At a time when campus racism is on the rise, some school districts are defending racially incentive classroom exercises.
In one of the most recent incidents, the administration at BASIS Phoenix Central came under fire from a parent of a Black third-grader who complained that he was chosen to walk between a line of students while they screamed and humiliated him, something she said affected him deeply, 10New.com, an ABC News affiliate, reported on Wednesday.
The classroom activity was a reenactment of the racist attacks on the Little Rock Nine, a group of Black teenagers who broke the segregation barrier at an all-White high in the capital city of Arkansas in 1957.
Despite the parent’s concerns about her young child, school official politely said they planned to continue using the exercise.
“While the school has received an overwhelmingly positive response from families on the style in which to deliver information about a difficult topic, we understand the sensitive nature of the content and would never be intentionally blind to how students or parents are feeling about it and engaging with it,” a Facebook statement said, adding that the child’s participation was voluntary.
However, some education experts have said the exercise is inappropriate.
“The issue is not whether or not the students volunteered because I would imagine young students would volunteer to do all kinds of things, but that doesn’t mean they necessarily understand the gravity of that,” said Neal Lester, the director for Project Humanities at Arizona State University. “It makes me wonder how and if these students are really being taught lessons that are healthy for them.”
In March, New Hanover County Schools in Wilmington, North Carolina dismissed objections to a role-playing slave game for elementary school students, WECT-TV reported.

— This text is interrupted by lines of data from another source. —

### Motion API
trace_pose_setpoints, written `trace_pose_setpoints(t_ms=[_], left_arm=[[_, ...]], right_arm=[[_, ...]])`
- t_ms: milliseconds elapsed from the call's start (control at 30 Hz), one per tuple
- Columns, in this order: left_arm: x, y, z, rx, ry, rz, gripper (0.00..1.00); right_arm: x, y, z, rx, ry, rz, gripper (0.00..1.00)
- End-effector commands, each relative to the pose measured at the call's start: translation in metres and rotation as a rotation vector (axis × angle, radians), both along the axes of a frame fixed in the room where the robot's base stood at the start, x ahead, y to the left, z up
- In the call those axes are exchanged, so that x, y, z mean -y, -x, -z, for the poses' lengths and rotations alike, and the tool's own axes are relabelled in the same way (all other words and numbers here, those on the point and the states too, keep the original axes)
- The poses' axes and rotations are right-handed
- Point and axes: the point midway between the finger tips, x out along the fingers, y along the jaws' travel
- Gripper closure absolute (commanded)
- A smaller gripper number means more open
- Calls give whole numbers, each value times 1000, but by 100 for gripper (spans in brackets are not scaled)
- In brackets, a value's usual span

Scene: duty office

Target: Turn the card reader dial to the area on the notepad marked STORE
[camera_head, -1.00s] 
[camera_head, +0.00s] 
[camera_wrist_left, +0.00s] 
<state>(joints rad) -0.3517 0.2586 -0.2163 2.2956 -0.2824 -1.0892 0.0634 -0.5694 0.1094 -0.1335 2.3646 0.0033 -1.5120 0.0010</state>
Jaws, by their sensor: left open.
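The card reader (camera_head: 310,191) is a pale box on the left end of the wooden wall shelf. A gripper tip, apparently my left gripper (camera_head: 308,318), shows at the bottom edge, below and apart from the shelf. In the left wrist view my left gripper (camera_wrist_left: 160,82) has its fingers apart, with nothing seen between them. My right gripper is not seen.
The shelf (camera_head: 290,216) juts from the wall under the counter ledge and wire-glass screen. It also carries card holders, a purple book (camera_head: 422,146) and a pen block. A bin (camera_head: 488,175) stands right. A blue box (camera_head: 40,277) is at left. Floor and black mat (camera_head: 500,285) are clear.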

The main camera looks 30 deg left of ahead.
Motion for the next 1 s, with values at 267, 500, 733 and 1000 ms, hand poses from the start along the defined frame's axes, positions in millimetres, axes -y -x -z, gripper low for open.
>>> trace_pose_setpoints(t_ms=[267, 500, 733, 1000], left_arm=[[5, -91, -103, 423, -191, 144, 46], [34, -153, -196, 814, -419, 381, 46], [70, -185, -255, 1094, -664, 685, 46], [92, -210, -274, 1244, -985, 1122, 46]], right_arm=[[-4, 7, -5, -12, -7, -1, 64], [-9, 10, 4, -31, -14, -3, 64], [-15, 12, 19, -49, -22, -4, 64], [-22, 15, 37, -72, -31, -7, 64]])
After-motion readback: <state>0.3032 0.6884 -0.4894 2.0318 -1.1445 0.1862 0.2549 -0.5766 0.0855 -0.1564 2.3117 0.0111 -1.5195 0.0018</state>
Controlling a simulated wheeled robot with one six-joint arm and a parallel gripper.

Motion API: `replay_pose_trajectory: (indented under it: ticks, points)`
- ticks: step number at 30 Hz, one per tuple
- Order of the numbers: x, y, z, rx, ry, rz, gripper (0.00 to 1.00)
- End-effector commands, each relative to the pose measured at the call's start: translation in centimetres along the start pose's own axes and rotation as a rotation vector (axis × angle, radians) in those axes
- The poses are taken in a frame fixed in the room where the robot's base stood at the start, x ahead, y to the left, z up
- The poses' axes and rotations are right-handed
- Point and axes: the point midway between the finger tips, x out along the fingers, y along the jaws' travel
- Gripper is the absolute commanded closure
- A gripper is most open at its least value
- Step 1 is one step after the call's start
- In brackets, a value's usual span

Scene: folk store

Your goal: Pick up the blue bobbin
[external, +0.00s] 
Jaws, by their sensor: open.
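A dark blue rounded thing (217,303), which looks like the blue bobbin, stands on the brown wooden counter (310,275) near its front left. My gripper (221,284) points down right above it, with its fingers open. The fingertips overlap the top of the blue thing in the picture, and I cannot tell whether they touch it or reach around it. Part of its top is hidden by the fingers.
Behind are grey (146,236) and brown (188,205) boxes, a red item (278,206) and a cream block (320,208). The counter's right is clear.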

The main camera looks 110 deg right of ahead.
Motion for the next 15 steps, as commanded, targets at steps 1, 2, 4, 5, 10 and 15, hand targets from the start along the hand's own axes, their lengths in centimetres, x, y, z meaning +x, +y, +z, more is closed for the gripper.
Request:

That response came after a grandmother, who is African-American, was outraged that her granddaughter’s fourth-grade teacher led the class in a game that included shackles, plantations, severe punishment and simulated slaves running toward freedom.
The Underground Railroad board game, called Escaping Slavery, involved giving students a Freedom Punch Card, that reads, “If your group runs into trouble four times, you will be severely punished and sent back to the plantation to work as a slave.”
The school district said it approved the activity because it was conducted in small groups with students discussing the activity with the teacher.
In February, a South Carolina mother was furious that her 10-year-old son was told to pick cotton and sing a slave song while on a field trip to the Carroll School, Fox News reported. African-Americans constructed the Carroll School in 1929, and it serves today as a center to help teach Black history during the Great Depression.
The school district claimed that it was a learning experience and denied that the cotton picking and slave song had anything to do with slavery.